NUSS also played its role in social exclusion and ideologizing students within the framework of the Baath ideology in the educational curricula to devote the “cult of the leader” and the leader’s political, social and cultural views, as the theoretical compass that everyone should follow. This trapped Syrians in a state of almost complete disconnection from the cultures of the outside world and the waves of democracy. Free thinking and criticism were absent from the educational process, in favor of indoctrination, single vision, suppression of the critical mind, and the dedication of nationalist propaganda and exclusionary and ideological discourse. As a result, generations were deprived of quality education, and the development and perpetuation of narrow-mindedness and intolerance was the alternative, while the world continued its progress on the paths of openness and globalization.
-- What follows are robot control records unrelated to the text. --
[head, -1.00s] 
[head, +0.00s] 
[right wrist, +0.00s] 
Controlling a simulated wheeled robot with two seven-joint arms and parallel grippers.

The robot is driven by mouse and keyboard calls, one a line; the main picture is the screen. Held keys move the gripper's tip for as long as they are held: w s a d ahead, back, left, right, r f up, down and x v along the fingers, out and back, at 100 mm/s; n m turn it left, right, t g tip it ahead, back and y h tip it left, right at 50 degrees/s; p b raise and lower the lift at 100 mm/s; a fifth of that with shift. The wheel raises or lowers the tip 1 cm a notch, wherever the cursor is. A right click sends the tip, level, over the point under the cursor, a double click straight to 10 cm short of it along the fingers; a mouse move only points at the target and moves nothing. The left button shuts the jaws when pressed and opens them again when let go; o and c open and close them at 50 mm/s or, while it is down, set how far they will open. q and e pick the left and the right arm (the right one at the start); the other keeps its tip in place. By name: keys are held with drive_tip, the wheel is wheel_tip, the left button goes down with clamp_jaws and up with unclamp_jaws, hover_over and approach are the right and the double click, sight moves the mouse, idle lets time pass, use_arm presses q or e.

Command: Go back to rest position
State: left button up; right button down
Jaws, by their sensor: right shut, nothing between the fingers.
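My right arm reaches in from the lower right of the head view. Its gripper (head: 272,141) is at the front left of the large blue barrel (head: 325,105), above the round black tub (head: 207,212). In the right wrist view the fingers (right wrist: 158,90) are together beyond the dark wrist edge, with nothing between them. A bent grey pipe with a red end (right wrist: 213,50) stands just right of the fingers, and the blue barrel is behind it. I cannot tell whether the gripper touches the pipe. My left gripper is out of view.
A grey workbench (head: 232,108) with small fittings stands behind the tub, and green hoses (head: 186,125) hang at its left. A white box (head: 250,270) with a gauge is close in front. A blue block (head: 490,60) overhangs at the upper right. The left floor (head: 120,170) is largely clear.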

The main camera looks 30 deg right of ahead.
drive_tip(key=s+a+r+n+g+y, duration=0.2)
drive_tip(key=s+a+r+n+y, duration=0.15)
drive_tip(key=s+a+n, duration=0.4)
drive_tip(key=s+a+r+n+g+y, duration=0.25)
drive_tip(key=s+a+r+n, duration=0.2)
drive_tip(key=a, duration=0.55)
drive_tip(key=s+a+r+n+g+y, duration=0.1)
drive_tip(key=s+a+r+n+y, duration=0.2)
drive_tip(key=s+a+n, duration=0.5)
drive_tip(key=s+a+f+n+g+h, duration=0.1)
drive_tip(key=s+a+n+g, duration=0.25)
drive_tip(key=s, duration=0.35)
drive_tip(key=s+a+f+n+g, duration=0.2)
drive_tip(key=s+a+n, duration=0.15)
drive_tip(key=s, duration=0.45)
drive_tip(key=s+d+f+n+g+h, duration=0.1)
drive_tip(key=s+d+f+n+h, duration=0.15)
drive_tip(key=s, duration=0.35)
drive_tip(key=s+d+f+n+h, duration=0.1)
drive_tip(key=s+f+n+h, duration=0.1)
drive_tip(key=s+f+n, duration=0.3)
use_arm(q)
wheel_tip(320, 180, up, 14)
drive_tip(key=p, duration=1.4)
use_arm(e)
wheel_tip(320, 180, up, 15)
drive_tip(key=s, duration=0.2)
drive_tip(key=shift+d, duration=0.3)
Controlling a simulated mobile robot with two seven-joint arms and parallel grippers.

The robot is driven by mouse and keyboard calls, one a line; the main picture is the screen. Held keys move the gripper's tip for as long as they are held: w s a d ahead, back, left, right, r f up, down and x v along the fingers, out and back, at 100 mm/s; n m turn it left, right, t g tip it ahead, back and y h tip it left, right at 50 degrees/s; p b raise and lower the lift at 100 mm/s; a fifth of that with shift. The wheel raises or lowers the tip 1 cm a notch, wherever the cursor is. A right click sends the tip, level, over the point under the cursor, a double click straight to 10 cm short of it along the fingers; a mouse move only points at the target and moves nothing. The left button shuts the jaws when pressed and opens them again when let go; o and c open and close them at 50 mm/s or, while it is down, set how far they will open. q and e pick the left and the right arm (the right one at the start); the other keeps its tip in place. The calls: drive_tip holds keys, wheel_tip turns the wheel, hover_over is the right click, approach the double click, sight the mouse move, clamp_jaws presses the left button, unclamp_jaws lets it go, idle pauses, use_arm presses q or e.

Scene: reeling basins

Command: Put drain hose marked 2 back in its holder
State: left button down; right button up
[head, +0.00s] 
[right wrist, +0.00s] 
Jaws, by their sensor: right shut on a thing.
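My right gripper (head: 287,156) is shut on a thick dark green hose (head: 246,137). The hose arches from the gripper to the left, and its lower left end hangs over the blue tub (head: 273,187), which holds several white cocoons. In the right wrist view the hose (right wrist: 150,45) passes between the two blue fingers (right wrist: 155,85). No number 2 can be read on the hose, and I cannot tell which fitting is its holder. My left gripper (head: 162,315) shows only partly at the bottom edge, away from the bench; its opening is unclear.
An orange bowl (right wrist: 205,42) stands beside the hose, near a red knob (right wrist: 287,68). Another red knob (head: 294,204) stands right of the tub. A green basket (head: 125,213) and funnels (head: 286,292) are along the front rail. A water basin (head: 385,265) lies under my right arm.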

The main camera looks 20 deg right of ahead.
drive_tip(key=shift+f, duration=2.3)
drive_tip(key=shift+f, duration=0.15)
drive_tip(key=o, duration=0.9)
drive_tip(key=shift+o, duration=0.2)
With the start of the uprising, security presence was heavy, and networks of informants were widespread. NUSS contributed in recruiting informants to collect information and report their colleagues to the authorities in order to supress, monitor, and expel them from their universities. However, students engaged in peaceful protests in public and private universities and were subjected to repression, raids, live shootings, and killing. Some of the universities were turned into military barracks after hundreds of students were expelled from university dormitories, which were used as centers for launching rockets and missiles at neighborhoods opposed to the government. As in Al-Baath University in Homs, from which rockets were fired at Baba Amr neighborhood near the area, while NUSS turned into a security apparatus partner to other security agencies in suppressing demonstrations, in addition to spying on students and educational entities, while its branches abroad monitor the movements and activities of Syrian students there, censoring them or prosecuting them upon their return to the country. With the escalation of protests and spread in universities, especially in the University of Aleppo, NUSS turned into an armed militia whose members were involved independently or through the Baath Party Brigades in grave human rights violations with physical attacks in the demonstrators. Thousands of students were prosecuted and arrested, a large number of whom were subjected to torture to death, enforced disappearance, forms of violence and ill-treatment, and a group of wide-ranging violations that we will discuss successively in the chapters of this report.